Sustainable Development Goals, or SDGs, are an increasingly important set of goals for our planet to achieve sustainability, peace and prosperity. In the United Nations’ 2030 agenda, the following 17 SDGs were put forth, with aims to achieve them 2030.
- Eradication of poverty.
- No more Hunger.
- Good Health and Well-Being.
- Quality Education.
- Gender Equality.
- Clean Water and Sanitation.
- Affordable and Clean Energy.
- Decent Work and Economic Growth.
- Industry, Innovation and Infrastructure.
- Reduced Inequality.
- Sustainable Cities and Communities.
- Responsible Consumption and Production.
- Climate Action.
- Life Below Water.
- Life on Land.
- Peace, Justice and Institutions.
- Partnerships for these Goals.
In this blog, we aim to focus on Japanese companies that are eco-friendly, socially inclusive and sustainable. With new policies from the Japanese government that aim to increase the use of renewable energy, more and more forces are pushing for a sustainable society. While government efforts are crucial, we also see a growing trend amongst Japanese companies to become more sustainable and implement SDGs in their company policies.

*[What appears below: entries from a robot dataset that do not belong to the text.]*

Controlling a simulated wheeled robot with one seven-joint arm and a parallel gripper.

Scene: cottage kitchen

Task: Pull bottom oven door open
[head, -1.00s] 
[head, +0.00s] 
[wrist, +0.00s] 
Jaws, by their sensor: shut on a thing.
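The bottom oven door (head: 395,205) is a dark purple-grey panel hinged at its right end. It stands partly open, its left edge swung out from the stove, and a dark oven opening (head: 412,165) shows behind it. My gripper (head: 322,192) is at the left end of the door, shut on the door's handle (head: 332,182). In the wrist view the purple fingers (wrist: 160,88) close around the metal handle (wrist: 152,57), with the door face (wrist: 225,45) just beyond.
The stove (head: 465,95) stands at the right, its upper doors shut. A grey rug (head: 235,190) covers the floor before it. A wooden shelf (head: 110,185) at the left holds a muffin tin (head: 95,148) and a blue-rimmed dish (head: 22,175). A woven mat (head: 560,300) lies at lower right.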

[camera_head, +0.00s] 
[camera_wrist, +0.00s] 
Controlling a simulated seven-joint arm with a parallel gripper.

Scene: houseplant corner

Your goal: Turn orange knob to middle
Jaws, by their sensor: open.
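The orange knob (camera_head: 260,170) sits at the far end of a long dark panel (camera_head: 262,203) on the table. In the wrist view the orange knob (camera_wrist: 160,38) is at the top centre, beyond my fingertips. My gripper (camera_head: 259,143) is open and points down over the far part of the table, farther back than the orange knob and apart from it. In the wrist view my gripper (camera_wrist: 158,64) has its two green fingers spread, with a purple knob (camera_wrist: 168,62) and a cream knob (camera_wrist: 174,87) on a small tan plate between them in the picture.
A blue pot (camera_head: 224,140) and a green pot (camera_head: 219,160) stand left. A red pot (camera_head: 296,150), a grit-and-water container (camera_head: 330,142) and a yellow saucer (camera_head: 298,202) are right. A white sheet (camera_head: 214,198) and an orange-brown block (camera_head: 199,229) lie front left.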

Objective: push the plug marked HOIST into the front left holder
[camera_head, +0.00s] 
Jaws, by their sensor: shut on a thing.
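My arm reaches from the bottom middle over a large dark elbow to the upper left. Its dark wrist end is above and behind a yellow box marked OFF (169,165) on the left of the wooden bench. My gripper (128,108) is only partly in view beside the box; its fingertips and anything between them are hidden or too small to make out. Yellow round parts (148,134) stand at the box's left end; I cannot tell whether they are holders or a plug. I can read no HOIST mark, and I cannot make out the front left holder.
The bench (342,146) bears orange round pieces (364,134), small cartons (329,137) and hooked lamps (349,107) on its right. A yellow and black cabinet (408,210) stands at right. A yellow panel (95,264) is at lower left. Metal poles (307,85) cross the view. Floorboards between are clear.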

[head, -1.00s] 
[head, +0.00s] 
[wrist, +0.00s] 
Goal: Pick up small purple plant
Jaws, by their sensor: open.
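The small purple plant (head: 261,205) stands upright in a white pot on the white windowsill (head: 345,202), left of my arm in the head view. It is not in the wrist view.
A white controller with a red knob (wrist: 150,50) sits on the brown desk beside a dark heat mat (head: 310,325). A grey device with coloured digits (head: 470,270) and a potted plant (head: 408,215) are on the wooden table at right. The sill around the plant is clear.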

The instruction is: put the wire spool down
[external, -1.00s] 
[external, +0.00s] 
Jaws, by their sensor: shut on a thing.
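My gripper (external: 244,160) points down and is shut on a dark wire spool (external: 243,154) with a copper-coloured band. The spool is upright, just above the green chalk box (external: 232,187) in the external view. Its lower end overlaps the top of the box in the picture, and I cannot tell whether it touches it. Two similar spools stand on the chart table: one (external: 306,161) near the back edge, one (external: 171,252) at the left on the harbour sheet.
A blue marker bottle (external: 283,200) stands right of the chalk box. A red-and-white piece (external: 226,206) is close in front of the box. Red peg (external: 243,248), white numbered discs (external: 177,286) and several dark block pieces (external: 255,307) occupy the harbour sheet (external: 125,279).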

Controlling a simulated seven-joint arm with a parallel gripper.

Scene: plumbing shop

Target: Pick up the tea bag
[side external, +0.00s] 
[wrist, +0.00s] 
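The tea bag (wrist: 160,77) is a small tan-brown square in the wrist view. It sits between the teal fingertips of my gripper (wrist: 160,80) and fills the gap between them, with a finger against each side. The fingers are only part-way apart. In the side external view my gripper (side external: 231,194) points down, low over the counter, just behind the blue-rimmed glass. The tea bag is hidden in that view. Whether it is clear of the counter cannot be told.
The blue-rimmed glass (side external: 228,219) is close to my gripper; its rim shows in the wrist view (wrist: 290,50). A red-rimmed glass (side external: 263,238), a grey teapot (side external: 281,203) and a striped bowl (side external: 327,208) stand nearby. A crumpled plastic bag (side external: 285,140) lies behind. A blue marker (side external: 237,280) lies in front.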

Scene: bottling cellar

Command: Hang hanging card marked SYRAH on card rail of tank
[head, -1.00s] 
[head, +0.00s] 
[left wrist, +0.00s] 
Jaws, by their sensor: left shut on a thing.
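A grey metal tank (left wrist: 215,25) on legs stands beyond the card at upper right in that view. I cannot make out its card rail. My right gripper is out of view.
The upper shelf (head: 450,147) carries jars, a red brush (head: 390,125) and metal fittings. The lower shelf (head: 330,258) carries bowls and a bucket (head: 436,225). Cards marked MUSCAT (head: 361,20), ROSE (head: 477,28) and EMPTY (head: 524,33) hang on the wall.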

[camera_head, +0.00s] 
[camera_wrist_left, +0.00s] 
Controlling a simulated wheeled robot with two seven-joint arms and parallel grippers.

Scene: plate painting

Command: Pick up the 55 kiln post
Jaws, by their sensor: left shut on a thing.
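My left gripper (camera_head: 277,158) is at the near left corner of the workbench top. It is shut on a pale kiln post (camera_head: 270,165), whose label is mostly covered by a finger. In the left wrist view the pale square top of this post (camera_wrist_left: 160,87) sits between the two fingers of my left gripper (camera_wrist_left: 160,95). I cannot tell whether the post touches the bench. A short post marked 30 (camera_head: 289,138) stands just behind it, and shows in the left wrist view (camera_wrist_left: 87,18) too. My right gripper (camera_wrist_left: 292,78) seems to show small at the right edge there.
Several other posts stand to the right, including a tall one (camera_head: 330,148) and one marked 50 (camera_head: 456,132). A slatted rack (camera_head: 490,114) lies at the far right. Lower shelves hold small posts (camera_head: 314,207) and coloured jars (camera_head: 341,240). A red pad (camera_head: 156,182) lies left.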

In fact, the fair trade market in Japan has increased 20% in value in a span of only a year between 2020 to 2021. There is clear growth in the Japanese sustainability market and we can expect even more growth to come. Japan is currently ranked 18th amongst 169 countries in achieving SDGs, and many industries and government entities are working harder to improve this result.
As plenty of Japanese companies aim to achieve SDGs, today we have picked 5 outstanding Japanese companies from different industries that do just that.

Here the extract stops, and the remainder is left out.